Technical Foundations
Wheeler’s hands‑on experience spans red teaming, purple teaming, Security Operations (SecOps), and physical, digital, and social cybersecurity. She notes that each role adds a layer of understanding that persists when she shifts focus. Today she spends more time on risk and compliance, appreciating how these areas reveal the large‑scale impact of individual actions and how policy can steer 50,000 employees toward safer behavior.
Writing and Thought Leadership
Her love of writing has produced notable works, including a 2018 Foreign Policy feature titled In Cyberwar, There are No Rules and the book Women in Tech: Take Your Career to the Next Level with Practical Advice and Inspiring Stories. Wheeler has also authored policy papers for the Council on Foreign Relations and Harvard’s Belfer Center, blending her social‑science rigor with practical security insights.
Leadership Philosophy
Wheeler argues that the transition from individual contributor to leader hinges on the ability to subsume one’s ego. A true leader helps others perform the tasks they once did—better than they ever could—while claiming no personal credit. She believes anyone can lead if they are comfortable letting their victories appear as others’ successes.

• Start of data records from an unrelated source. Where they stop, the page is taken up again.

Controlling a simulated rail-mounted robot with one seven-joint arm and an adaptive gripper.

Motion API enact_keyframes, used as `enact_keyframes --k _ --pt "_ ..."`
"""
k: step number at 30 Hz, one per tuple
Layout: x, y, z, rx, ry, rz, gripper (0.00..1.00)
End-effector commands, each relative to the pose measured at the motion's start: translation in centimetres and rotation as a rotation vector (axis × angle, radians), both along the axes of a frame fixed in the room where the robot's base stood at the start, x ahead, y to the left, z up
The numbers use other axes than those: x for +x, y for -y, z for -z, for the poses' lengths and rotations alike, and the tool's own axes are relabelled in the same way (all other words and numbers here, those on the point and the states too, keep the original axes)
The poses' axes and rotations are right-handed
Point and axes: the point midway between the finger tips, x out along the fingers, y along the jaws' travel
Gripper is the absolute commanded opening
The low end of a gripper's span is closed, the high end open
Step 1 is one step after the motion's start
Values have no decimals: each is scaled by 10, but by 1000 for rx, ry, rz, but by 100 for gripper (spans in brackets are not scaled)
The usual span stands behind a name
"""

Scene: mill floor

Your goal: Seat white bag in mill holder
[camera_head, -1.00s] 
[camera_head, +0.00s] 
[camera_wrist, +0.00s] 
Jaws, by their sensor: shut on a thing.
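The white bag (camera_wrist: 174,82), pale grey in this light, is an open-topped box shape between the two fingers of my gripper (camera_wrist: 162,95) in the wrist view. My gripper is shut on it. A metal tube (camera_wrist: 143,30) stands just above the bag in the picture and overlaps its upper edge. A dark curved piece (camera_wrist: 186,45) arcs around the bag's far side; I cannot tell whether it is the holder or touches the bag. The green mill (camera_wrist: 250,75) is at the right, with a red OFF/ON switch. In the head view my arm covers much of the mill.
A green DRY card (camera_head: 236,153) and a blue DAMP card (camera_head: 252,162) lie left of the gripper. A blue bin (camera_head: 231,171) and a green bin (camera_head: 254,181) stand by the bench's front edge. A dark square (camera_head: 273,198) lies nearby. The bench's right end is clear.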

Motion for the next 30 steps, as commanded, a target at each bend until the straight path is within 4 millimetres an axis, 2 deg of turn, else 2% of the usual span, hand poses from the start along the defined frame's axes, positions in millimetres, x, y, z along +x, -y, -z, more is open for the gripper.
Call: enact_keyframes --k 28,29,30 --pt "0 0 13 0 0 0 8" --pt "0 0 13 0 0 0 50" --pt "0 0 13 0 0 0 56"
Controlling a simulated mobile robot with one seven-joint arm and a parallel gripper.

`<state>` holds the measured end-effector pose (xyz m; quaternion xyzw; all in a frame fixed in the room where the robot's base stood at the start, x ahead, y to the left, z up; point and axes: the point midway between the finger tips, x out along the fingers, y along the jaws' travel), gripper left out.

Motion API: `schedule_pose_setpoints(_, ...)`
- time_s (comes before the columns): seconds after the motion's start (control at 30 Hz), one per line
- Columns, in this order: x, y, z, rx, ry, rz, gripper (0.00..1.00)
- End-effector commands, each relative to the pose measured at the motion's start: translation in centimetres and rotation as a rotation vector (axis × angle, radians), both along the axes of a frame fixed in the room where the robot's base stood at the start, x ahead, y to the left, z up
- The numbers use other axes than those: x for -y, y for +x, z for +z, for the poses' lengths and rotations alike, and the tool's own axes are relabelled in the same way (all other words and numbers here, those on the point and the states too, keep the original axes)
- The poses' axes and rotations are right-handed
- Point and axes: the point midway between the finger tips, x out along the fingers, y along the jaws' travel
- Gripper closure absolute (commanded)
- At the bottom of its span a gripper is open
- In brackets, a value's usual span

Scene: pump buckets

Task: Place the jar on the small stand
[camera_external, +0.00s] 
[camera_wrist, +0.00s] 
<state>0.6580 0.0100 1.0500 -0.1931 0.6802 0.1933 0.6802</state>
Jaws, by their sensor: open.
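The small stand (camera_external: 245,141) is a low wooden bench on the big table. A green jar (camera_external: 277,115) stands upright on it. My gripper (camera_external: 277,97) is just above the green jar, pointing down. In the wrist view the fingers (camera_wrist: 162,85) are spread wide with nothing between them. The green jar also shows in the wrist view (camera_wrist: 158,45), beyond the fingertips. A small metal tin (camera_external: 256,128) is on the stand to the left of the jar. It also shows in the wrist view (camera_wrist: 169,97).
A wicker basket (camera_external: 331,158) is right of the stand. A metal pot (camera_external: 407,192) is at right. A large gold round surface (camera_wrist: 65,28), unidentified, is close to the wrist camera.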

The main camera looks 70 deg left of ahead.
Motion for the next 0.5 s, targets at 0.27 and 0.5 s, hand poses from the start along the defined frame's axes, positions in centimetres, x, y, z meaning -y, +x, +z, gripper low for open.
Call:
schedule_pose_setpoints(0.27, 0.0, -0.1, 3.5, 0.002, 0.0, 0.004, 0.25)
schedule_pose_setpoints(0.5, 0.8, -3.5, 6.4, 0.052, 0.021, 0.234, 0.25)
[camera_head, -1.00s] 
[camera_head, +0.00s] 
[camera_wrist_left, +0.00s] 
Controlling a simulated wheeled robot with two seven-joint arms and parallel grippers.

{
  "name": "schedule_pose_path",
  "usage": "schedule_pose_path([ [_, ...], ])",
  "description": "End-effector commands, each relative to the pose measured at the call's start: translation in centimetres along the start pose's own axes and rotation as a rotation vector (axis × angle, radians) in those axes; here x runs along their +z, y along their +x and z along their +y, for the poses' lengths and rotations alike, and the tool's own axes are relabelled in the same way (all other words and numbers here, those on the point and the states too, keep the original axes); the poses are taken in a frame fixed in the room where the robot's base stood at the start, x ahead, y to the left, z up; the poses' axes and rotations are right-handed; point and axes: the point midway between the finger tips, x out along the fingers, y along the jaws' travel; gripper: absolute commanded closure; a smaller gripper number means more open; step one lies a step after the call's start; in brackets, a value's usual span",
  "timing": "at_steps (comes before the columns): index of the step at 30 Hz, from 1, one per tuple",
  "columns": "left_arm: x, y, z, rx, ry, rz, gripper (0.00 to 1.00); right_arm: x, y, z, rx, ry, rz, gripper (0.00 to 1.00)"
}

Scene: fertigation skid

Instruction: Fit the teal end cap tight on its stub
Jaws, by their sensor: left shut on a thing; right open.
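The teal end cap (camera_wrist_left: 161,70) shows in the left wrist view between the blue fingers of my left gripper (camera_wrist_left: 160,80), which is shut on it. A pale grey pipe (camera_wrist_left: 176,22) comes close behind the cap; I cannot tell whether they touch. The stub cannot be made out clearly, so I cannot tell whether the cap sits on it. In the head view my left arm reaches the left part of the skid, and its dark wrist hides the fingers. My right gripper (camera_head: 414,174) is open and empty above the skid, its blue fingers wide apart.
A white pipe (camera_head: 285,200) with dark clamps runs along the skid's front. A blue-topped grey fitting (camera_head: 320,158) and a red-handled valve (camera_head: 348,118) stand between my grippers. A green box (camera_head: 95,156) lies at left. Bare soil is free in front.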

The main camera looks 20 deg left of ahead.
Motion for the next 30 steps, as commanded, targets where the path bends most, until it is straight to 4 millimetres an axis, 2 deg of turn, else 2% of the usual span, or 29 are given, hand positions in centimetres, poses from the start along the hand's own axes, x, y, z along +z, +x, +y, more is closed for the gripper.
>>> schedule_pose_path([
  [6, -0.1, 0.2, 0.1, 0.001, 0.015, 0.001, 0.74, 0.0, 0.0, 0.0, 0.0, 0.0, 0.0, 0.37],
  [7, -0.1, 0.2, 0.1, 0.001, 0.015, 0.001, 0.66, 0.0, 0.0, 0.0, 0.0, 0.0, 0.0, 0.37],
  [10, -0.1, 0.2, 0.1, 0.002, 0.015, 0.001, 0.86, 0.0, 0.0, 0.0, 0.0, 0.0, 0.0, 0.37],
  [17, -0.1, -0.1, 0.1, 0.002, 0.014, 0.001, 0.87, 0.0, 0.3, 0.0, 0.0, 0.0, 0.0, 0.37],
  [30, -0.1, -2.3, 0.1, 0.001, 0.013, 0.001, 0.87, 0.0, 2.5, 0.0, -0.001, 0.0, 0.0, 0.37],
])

Cross‑Disciplinary Interests
Outside interests, Wheeler insists, are not distractions but assets. Engaging in intellectual puzzles, flying planes, or motorcycling refreshes the mind and supplies analogies that make complex security concepts accessible to non‑technical executives. The more varied one’s pursuits, the better they can translate technical realities into risk‑based decisions for business leaders.
Burnout and Systemic Traps
When asked about burnout, Wheeler shifts focus from personal self‑care to structural causes. She describes burnout as the feeling of being trapped in an exhausting, inescapable situation—often a product of “late stage capitalism,” a term she uses to critique modern market economies that prioritize profit over human well‑being. The remedy, she argues, is not a bath‑ bomb prescription but identifying and dismantling the invisible traps that leave people feeling powerless.
Mentorship and Advice
The best personal advice Wheeler received came from a boss during a crisis: “In two years, this is going to be a story you tell yourself about something that once happened to you.” This reminder that challenges become history and do not define a person has guided her resilience. Technically, Jon Callas taught her to focus on what truly moves the needle—explaining technology to others—rather than wasting time on low‑impact tasks like constantly rebuilding drivers.
Embracing Failure
Wheeler encourages others to “fail hard and fail often.” She estimates that she fails about seven out of ten attempts, yet she views each failure as data that refines future efforts. By increasing the number of attempts and maintaining a healthy ratio of acceptable failures to successes, she believes one can achieve extraordinary outcomes without shame.
Current Concerns: The Truth Gap
Today Wheeler’s primary worry is the scarcity of reliable, ground‑truth data in cybersecurity. Without industry benchmarks or statistics, professionals struggle to answer basic questions: how many phishing tests to run, what ROI to expect from cyber insurance, or how many attacks to accept versus mitigate. She attributes this vacuum to a deluge of media hype, corporate marketing, and government white papers that lack scientific rigor.
The Need for a Cyber Statistics Bureau
Wheeler points to the recent downsizing of NIST—over 700 jobs lost since 2025, including key encryption‑validation staff—as evidence that even the last bastion of irrefutable evidence is under threat. She advocates for a dedicated Bureau of Cyber Statistics in the United States, analogous to other federal data agencies, to provide authoritative benchmarks and curb the substitution of Gartner quadrants for factual analysis.
Conclusion
Tarah Wheeler’s career illustrates how a non‑linear entry into cybersecurity, rooted in social science and writing, can produce a leader who values human behavior, cross‑disciplinary learning, and systemic thinking. Her advice—embrace failure, check ego, seek truth—offers a roadmap for professionals navigating an increasingly complex threat landscape while resisting the burnout and hype that plague the field. The push for reliable data, she argues, is not merely academic; it is essential for sound, risk‑based decisions that protect critical infrastructure and the people who depend on it.